▸ EXERCISE DIRECTIONS
Keep every line where the word "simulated" appears; drop the rest.

+++ DATA SUPPLIED +++

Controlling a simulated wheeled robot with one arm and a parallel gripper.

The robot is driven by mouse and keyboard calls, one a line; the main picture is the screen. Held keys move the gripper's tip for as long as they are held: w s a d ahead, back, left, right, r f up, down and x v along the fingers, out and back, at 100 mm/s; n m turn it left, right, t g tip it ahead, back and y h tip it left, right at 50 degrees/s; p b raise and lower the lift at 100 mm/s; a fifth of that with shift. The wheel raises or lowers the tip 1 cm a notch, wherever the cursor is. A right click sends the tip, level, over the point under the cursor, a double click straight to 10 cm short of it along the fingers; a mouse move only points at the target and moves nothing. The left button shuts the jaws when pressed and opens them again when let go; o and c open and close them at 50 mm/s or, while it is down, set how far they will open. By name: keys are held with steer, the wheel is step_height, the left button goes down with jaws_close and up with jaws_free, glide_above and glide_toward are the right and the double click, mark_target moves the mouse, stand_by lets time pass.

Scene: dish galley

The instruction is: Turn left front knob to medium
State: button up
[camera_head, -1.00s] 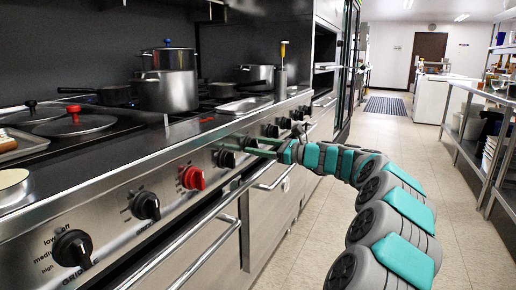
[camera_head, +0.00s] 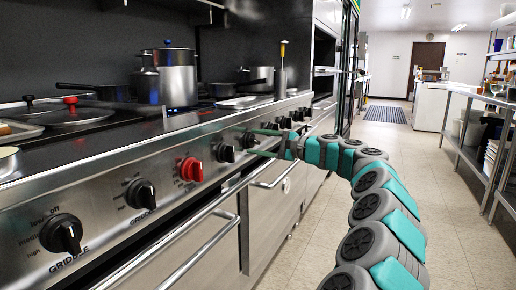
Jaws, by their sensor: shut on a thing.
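My gripper (camera_head: 258,142) is at the stove's front panel, with one green finger above and one below a black knob (camera_head: 250,140). It is shut on this knob, which is partly hidden by the fingers. To its left are another black knob (camera_head: 225,153), a red knob (camera_head: 191,169) and two black knobs marked griddle, one farther along (camera_head: 140,194) and one nearest me (camera_head: 62,234). The nearest one has low, off and high marks. I cannot read the held knob's setting, nor tell from labels which knob is the left front one.
A steel pot (camera_head: 176,78) and a smaller pot (camera_head: 258,77) stand on the stove top. The aisle floor (camera_head: 320,230) is clear; steel shelving (camera_head: 475,120) lines the right.

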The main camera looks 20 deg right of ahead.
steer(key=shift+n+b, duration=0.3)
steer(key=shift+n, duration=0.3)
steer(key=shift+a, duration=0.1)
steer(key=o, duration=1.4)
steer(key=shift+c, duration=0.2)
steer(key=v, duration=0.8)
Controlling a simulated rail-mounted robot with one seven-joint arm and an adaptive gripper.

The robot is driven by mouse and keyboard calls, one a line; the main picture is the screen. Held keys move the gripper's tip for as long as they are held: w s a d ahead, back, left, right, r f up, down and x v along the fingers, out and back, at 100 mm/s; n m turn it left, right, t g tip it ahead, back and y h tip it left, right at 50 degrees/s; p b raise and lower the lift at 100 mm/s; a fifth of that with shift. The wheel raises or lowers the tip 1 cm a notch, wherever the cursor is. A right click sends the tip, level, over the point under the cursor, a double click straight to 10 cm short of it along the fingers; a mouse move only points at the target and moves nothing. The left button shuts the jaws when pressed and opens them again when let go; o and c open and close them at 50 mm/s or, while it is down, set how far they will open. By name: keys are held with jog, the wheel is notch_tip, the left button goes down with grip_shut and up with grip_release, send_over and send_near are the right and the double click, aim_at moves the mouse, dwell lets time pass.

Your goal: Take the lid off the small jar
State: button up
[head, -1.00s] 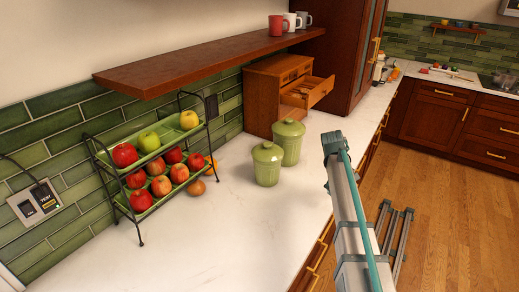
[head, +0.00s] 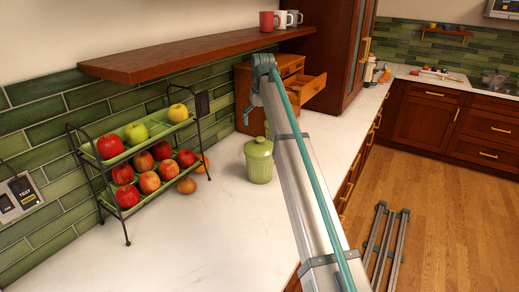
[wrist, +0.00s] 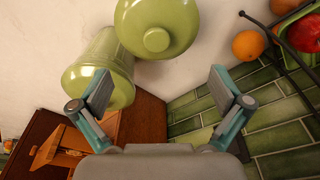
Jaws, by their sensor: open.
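The small jar (head: 258,162), pale green with a knobbed lid (head: 258,146), stands upright on the white counter, lid on. In the wrist view its round lid (wrist: 150,25) shows from above at the top. A second green jar (wrist: 112,64), which looked the larger one earlier, stands beside it at the left; my left finger partly covers it. In the head view my arm hides most of that jar. My gripper (wrist: 160,85) is open and empty, with the small jar's lid beyond its fingertips. In the head view my gripper (head: 249,114) shows partly, behind and above the small jar.
A wooden chest (head: 243,88) with an open drawer (head: 312,88) stands behind the jars. A two-tier fruit rack (head: 128,150) with apples stands left. A shelf (head: 190,52) with mugs overhangs the counter. The front counter (head: 170,250) is clear.

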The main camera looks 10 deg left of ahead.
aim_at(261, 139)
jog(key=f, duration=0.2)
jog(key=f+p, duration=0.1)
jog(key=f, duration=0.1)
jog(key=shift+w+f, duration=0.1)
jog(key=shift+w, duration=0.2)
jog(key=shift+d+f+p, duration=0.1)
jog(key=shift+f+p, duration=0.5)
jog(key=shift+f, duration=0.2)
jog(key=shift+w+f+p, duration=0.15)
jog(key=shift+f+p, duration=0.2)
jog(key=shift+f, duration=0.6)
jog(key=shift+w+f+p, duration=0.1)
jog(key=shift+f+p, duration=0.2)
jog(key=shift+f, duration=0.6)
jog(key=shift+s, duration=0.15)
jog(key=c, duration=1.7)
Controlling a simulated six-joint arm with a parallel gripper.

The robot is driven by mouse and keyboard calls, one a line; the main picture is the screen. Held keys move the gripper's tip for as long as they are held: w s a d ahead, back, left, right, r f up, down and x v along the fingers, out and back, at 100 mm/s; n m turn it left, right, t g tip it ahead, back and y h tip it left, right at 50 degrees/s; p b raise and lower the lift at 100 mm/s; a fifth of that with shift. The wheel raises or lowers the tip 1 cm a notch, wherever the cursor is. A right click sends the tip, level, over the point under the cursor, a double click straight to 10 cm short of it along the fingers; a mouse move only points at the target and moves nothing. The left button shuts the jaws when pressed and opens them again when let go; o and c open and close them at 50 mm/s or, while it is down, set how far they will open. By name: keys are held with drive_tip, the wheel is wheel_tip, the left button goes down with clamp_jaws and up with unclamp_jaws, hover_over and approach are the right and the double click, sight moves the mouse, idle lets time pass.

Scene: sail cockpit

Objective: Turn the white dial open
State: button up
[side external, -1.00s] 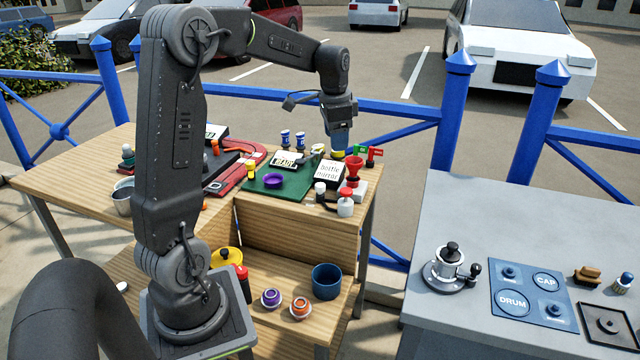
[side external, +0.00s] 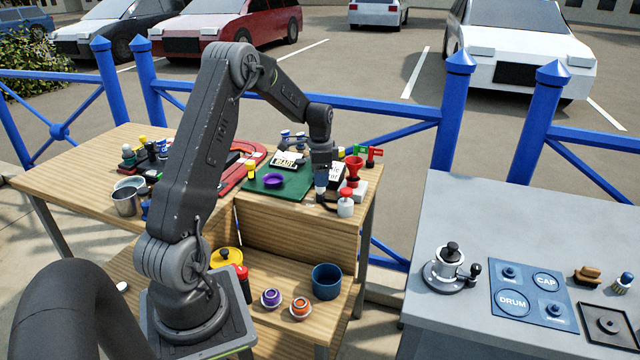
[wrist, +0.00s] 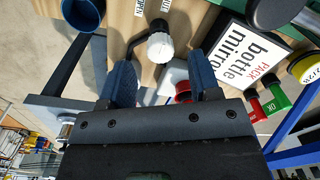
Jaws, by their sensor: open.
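The white dial (wrist: 160,47) shows in the wrist view as a ribbed white knob on the wood tabletop, beside small labels, one reading OPEN. My gripper (wrist: 162,76) is open, with its two blue fingers apart and nothing held between them. The dial lies just beyond the fingertips, near the middle of the gap. In the side view my gripper (side external: 321,186) points down over the front right part of the wooden table and hides the dial there. I cannot tell whether the fingers touch it.
A red-capped white jar (side external: 345,204) stands just right of my gripper. A red funnel-shaped piece (side external: 353,168) and flags (side external: 368,152) stand behind it. A printed card (wrist: 257,52) lies close by. The green mat (side external: 282,190) is to the left. A blue cup (side external: 326,281) sits lower down.

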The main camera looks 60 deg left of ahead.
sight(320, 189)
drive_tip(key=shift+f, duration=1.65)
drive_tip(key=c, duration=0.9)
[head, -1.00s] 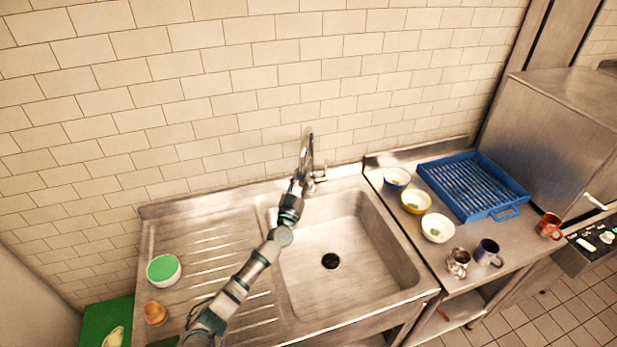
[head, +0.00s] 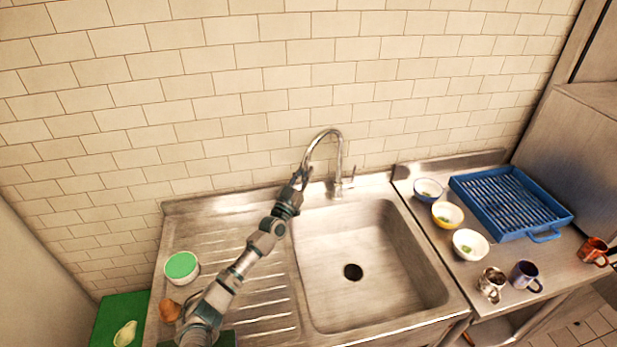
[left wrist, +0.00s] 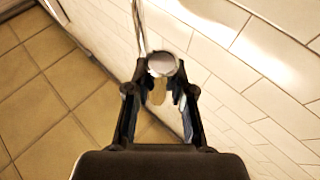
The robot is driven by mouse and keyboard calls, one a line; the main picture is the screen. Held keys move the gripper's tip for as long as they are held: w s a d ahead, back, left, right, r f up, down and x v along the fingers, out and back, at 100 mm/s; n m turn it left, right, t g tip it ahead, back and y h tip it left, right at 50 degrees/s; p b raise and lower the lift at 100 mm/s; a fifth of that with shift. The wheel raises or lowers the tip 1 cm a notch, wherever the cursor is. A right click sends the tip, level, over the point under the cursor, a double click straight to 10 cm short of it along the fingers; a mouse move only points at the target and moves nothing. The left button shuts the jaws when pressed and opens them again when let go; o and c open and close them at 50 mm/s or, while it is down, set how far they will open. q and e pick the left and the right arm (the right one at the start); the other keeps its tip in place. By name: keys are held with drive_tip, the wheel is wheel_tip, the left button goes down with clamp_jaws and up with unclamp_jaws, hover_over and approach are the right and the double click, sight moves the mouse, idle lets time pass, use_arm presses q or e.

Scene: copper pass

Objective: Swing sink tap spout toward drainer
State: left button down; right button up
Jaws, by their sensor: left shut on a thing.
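The chrome tap (head: 339,170) stands at the back edge of the sink (head: 345,240). Its curved spout (head: 325,133) arches to the left, its end towards the ridged drainer (head: 240,255) on the sink's left. My left gripper (head: 300,178) is shut on the spout's lower end near the back left corner of the basin. In the left wrist view the fingers (left wrist: 160,82) stand on both sides of the round spout end (left wrist: 162,64). The fingers partly hide the spout's tip in the head view. My right gripper is not in view.
A green-topped bowl (head: 181,266) and a brown item (head: 169,310) are on the drainer's left. Several bowls, mugs and a blue rack (head: 510,203) stand on the right counter. The tiled wall (head: 230,100) is close behind the tap. The basin is empty.

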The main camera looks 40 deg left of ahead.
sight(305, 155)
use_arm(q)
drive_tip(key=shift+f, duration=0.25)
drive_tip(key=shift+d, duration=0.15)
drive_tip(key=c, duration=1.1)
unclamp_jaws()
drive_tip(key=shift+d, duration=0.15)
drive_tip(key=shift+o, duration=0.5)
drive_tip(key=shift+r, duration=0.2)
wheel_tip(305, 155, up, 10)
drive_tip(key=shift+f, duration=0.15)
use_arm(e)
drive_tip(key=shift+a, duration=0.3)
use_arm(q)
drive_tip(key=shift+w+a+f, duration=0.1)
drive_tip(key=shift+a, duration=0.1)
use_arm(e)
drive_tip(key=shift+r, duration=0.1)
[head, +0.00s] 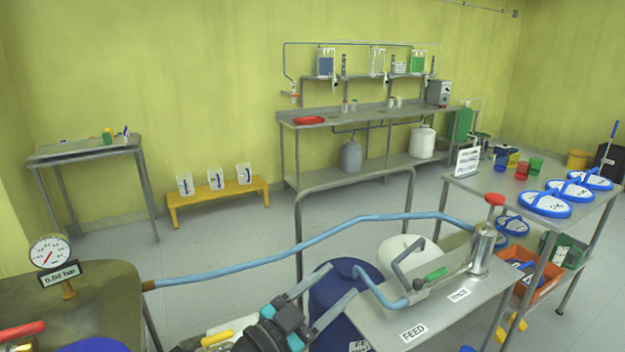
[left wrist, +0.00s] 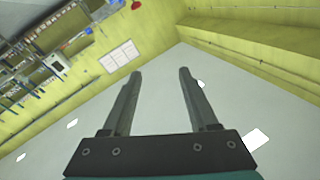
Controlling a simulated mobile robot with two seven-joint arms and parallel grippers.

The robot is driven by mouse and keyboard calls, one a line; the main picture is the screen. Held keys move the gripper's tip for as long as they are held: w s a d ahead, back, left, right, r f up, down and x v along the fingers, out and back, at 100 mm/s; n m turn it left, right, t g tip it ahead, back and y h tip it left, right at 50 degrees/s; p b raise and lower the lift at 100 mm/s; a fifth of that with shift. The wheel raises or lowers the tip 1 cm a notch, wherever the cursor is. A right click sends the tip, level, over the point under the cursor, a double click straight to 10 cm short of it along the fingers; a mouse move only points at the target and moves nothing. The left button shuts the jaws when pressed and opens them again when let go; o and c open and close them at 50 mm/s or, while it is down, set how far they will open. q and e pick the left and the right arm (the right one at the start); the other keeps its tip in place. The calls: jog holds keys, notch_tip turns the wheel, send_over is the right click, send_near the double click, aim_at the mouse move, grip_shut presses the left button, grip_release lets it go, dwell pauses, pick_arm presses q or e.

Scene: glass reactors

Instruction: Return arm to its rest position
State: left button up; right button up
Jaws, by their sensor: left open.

+++

▸ WRITTEN SOLUTION
Controlling a simulated wheeled robot with one arm and a parallel gripper.
Controlling a simulated rail-mounted robot with one seven-joint arm and an adaptive gripper.
Controlling a simulated six-joint arm with a parallel gripper.
Controlling a simulated mobile robot with two seven-joint arms and parallel grippers.

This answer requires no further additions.